Derek:It'd be like, well, my my lights are getting shut off tomorrow, so I need the money right now within 2 hours before, before things close down. So it was always an emergency, and we always had to go out to them, and and it was just frustrating. And understandably so, I'm still frustrated when I think about it. But, I had a a really good idea. You know, I decided that, I was gonna propose this idea that, Hey look, if these people are really in need, then they can wait.
Derek:And not only can they wait, but they can come into our church. They, you know, okay, so if they're poor, and we had lots of single mothers come in. If it's a single mother who has kids, she can get a babysitter. If she can afford a babysitter, she can find a friend or family member. If she really wants the money and needs the money, she can figure out a way to make it in to the church.
Derek:She needs to come to us. They need to come to us. Because, us just running around like chickens with our heads cut off, at the last minute, that no. They need to show some initiative. And so, I decided that I wanted to propose that.

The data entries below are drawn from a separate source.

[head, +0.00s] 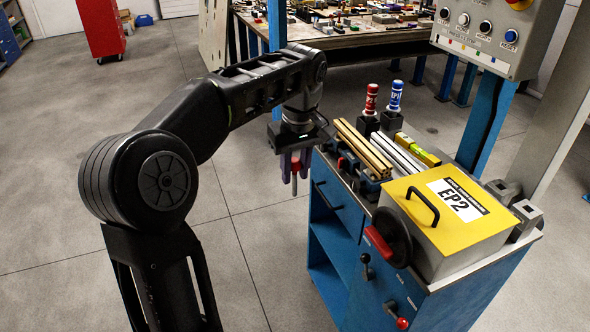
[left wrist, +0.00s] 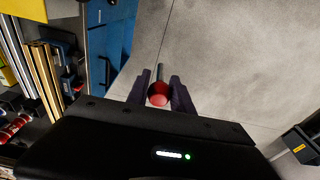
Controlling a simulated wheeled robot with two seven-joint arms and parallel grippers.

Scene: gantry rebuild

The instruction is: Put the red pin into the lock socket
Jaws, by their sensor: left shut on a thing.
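My left gripper (head: 294,178) is shut on the red pin (head: 295,166), which hangs upright between its two purple fingers. The pin has a red head and a grey shank pointing down. In the left wrist view, the pin's round red head (left wrist: 158,93) sits between the fingertips (left wrist: 160,90), with the grey shank beyond it. The gripper is over open floor, just left of the blue cabinet (head: 340,207), and the pin touches nothing else that I can see. I cannot make out the lock socket for certain in either view. My right gripper is not in view.
On the cabinet are a yellow-lidded box marked EP2 (head: 408,209), brass-coloured bars (head: 362,148), a red labelled cylinder (head: 371,98) and a blue one (head: 396,94). A control panel (head: 487,30) hangs at the upper right. The floor left of the cabinet is clear.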

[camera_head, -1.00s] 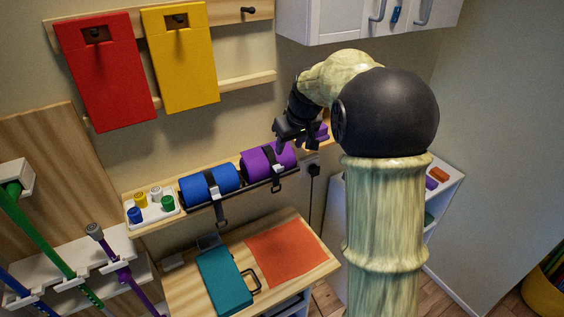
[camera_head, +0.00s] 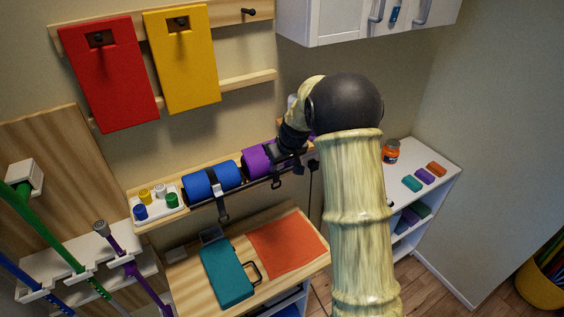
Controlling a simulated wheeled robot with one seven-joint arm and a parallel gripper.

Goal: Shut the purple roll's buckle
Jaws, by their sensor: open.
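The purple roll (camera_head: 256,160) lies on the wall shelf, to the right of the blue roll (camera_head: 204,183). A dark strap runs around the purple roll, and a strap end hangs below it near the shelf's front edge. My gripper (camera_head: 279,156) is at the right part of the purple roll, close to its strap, and is open. My gripper and arm cover the right end of the roll. The buckle is hidden behind my gripper, so its state cannot be seen. I cannot tell whether the fingers touch the strap or the roll.
A white tray (camera_head: 157,213) with small coloured-topped pots stands on the shelf's left end. Below, a wooden top holds a teal case (camera_head: 228,274) and an orange sheet (camera_head: 286,246). At right, a white cabinet (camera_head: 442,182) carries an orange jar (camera_head: 391,152) and small coloured blocks.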

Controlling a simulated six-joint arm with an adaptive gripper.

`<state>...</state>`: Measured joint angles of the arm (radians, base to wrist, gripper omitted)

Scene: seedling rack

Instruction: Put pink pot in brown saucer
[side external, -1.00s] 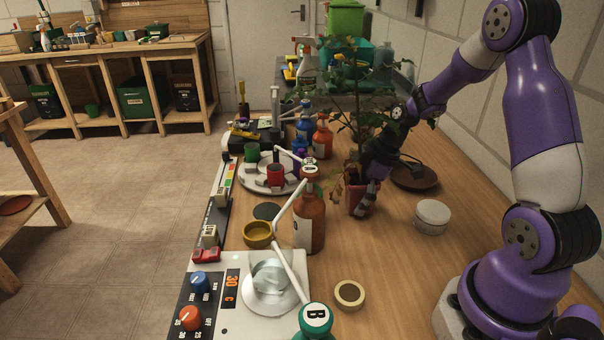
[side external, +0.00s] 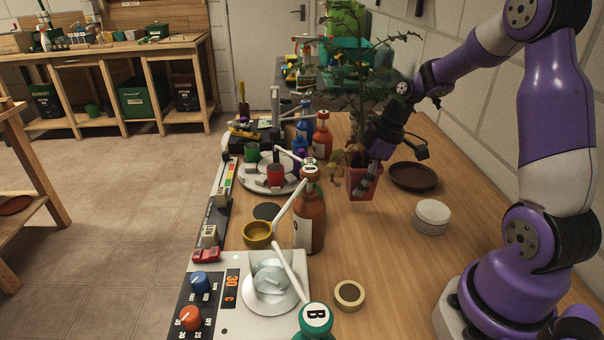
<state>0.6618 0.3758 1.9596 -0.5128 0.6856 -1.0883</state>
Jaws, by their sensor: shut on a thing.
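The pink pot (side external: 356,185) holds a tall leafy plant (side external: 357,85) and hangs upright a little above the wooden bench. My gripper (side external: 370,178) is shut on the pink pot from its right side, and its fingers cover part of the pot. The brown saucer (side external: 413,177) lies flat and empty on the bench, to the right of the pot and apart from it.
A white round tin (side external: 432,215) stands in front of the saucer. A brown bottle (side external: 310,215), a yellow bowl (side external: 257,234) and a tape roll (side external: 349,294) stand nearer. A round white tray (side external: 255,182) with small pots is at left. The wall bounds the right.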

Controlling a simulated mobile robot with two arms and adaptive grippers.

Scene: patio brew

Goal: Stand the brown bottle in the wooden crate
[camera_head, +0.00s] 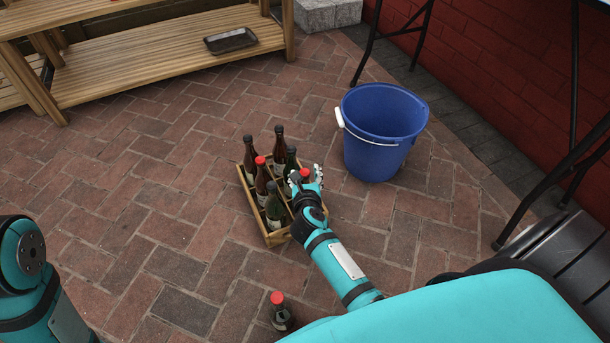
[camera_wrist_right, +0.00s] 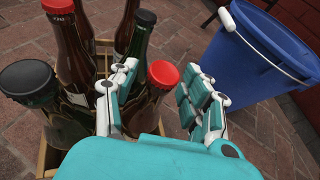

Derek:They come into us on Sundays when we're already there, because I don't want to have to leave my my newborn and my wife and go to church at night after a long day of work. I mean, that's, it's just so much. So, they need to come, when we're at church, the 2 hours a week that we're at church, and that's what we'll do. And people, I guess, thought it was a good idea because we, or at least I, implemented it and started making people come in. In that time frame, God brought us, a woman, named Sarah.
Derek:Not really named Sarah, but Sarah for this this podcast. And Sarah jumped through all of the hurdles that I set up to avoid having these awkward conversations with people and and sitting down in a room with them and asking awkward questions. She jumped through the hoops. She brought a friend who had a her friend had a car because she didn't. Her friend brought her and her kids.
Derek:Her friend watched her kids while she talked with us through the process. And, I mean, she she jumped all the hurdles she got through. And, for whatever reason, the the other guy that was on the shift with me at that point, we just decided to walk with Sarah. And instead of ending it at that process, we began to pursue her. And that was, that was not of me, I did not have a wonderful heart that decided to do that.
Derek:God must have just done something in me to make me pursue that, and he brought the heart later. But whatever my motivation was in pursuing her, I don't think it was good at the time. I think I think I was fortunate that God was gracious to me in not letting me persist in in my ungraciousness. And we walked with Sarah, and we did all kinds of things, for her. Her fiance was in prison.
Derek:We visited her fiance. When he got out of prison, like 5 am in the morning, I was there before I had to get to to school to teach. And we picked him up and drove him to his place, the place that we found for them. And, and, I think our diaconate spent like $2,000 on them, getting their home set up, getting them like a rental, and, and all kinds of things. So we, you know, we we just walked with her.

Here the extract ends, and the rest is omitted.